When the loan, in the form of a line of credit, was first taken out, the interest rate was 13 per cent.

But the agreement stated, in small print on the reverse side of the document, that Connor could change the interest rate at any time with 30 days’ notice.

There were no criteria required to do that, such as a change in the prime lending rate, Macintosh said.

“As matters unfolded, Mr. Connor changed the interest rate to 36 per cent compounded monthly, or 42 per cent annual interest in September of 2012.”

The Laughlins wrote Connor in June 2004 stating they would make their final payment. They stopped making monthly payments at that time.

They wanted to sell what was left of their mutual funds to put toward their debt.

In August of that year, Connor told them that their funds were locked in until 2008 and, therefore, could not be used to pay debt prior to that, Macintosh said. When the funds were liquidated in 2008, $7,000 was applied against the loan.
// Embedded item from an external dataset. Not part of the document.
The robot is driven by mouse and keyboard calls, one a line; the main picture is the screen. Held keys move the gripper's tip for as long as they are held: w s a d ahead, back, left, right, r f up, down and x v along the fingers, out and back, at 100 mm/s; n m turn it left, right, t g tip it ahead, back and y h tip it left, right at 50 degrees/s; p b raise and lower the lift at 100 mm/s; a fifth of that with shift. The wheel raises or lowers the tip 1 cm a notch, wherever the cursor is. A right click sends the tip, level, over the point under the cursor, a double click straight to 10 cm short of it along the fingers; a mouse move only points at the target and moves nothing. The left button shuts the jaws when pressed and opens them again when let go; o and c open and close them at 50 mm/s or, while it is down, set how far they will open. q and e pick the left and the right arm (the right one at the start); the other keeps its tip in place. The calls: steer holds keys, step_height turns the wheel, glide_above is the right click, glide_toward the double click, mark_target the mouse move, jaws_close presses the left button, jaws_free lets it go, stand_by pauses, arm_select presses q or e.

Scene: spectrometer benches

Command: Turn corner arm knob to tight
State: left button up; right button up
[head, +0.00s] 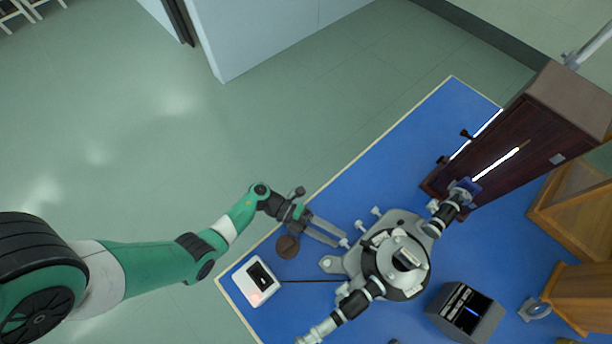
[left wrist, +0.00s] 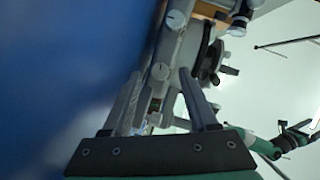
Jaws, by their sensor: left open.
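The grey spectrometer (head: 418,284) stands on the blue-topped bench, with a round central table and two dark tubes. Several small pale knobs stick out on its side toward my left arm. One knob (head: 375,211) is at the upper end, another (head: 360,226) is below it. Two white-faced knobs (left wrist: 175,19) (left wrist: 160,71) show in the left wrist view. I cannot tell which is the corner arm knob. My left gripper (head: 343,240) is open, its fingertips close to the knobs. In the left wrist view the lower knob appears between its fingertips (left wrist: 160,76); contact is unclear.
A small white device (head: 254,283) with a dark screen sits near the bench's left corner. A dark wooden cabinet (head: 530,130) stands at the upper right. A dark box (head: 465,312) is at the lower right. The bench's upper strip (head: 400,160) is clear.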

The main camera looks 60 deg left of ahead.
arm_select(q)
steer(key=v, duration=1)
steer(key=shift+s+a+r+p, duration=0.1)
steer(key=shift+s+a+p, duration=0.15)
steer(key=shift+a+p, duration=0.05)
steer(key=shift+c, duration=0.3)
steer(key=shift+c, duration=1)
Connor has had past run-ins with financial services regulators.

The B.C. Securities Commission sanctioned Connor for pocketing interest from clients’ trust accounts in the 1990s, Macintosh said. In 2005, the commission prohibited Connor and Connor Financial Corp. from lending money to mutual fund clients.

In 2011, the Mutual Fund Dealers Association of Canada found that Connor and Connor Financial Corp. engaged in practices unbecoming or detrimental to the public interest. The corporation resigned from the association that year.